[EXERCISE TASK] Records follow. Copy every line with "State".

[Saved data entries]
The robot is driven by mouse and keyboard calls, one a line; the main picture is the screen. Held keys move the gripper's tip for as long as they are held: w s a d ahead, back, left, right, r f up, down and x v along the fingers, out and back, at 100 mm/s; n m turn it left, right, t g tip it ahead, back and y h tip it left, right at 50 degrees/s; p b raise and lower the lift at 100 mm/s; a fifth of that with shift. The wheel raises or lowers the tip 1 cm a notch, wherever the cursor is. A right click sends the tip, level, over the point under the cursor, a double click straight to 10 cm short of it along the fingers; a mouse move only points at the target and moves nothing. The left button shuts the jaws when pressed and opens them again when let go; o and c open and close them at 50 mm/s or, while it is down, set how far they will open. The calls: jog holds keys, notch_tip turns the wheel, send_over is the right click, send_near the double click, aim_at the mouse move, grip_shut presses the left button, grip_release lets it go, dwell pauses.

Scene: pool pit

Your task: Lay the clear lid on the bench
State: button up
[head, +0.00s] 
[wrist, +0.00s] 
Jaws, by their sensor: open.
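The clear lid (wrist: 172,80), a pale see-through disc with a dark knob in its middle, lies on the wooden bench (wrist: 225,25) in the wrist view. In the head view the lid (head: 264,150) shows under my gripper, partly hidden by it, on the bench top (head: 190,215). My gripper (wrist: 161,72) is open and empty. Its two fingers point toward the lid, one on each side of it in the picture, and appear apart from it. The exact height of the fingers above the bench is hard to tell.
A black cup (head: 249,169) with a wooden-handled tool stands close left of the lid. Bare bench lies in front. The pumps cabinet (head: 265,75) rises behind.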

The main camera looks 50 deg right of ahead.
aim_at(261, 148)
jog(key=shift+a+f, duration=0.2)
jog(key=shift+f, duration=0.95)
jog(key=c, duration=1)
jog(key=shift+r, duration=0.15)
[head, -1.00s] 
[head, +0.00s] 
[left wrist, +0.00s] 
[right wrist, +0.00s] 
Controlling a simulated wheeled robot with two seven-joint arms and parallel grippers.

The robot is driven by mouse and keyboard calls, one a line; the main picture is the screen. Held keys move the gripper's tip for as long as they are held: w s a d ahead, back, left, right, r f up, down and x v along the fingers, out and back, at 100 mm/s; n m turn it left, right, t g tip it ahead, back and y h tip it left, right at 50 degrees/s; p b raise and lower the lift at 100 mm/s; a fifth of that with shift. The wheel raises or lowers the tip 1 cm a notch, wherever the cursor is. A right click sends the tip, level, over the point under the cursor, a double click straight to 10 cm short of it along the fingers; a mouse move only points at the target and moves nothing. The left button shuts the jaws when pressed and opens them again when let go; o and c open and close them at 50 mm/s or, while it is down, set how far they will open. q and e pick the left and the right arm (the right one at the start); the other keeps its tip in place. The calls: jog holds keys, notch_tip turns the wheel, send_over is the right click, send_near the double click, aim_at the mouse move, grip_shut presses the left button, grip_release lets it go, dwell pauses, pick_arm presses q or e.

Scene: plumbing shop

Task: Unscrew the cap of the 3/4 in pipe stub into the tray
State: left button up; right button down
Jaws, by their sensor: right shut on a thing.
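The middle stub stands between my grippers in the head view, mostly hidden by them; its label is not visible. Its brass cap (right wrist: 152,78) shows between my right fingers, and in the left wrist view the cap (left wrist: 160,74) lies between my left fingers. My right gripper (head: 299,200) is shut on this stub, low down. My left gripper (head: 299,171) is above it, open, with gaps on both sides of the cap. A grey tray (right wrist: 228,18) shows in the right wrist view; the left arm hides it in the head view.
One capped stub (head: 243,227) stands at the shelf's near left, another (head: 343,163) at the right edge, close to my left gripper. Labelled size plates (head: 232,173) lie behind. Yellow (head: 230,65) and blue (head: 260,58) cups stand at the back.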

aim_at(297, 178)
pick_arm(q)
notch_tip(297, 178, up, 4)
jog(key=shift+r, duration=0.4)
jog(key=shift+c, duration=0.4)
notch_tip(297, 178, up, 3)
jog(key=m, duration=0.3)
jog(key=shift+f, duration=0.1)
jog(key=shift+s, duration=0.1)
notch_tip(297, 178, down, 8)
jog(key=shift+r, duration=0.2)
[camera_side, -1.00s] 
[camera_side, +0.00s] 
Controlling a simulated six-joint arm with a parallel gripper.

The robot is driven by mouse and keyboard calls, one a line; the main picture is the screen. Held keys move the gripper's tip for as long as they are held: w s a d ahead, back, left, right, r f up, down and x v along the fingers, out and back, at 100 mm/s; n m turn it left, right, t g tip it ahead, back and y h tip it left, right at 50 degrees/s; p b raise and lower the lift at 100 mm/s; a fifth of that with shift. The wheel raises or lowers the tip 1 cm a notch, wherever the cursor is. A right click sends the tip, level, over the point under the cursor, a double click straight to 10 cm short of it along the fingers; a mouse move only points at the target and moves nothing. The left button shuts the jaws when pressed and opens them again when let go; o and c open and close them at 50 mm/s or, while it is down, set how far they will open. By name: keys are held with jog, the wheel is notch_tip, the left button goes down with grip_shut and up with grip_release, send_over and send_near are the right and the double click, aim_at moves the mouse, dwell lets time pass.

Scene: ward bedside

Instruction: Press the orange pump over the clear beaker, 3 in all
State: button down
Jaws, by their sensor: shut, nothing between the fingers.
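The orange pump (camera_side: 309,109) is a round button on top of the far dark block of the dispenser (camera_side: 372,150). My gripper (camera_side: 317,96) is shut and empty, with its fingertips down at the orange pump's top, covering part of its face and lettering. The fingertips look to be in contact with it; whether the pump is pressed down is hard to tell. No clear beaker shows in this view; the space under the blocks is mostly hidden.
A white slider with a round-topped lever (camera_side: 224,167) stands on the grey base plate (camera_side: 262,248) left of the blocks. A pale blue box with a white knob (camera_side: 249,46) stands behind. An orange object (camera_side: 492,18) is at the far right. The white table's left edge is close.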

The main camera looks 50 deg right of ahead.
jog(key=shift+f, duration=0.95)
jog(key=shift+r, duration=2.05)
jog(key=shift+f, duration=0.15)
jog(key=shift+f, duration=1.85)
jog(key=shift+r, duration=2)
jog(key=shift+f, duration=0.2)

[WRITTEN ANSWER]
State: button up
State: left button up; right button down
State: button down

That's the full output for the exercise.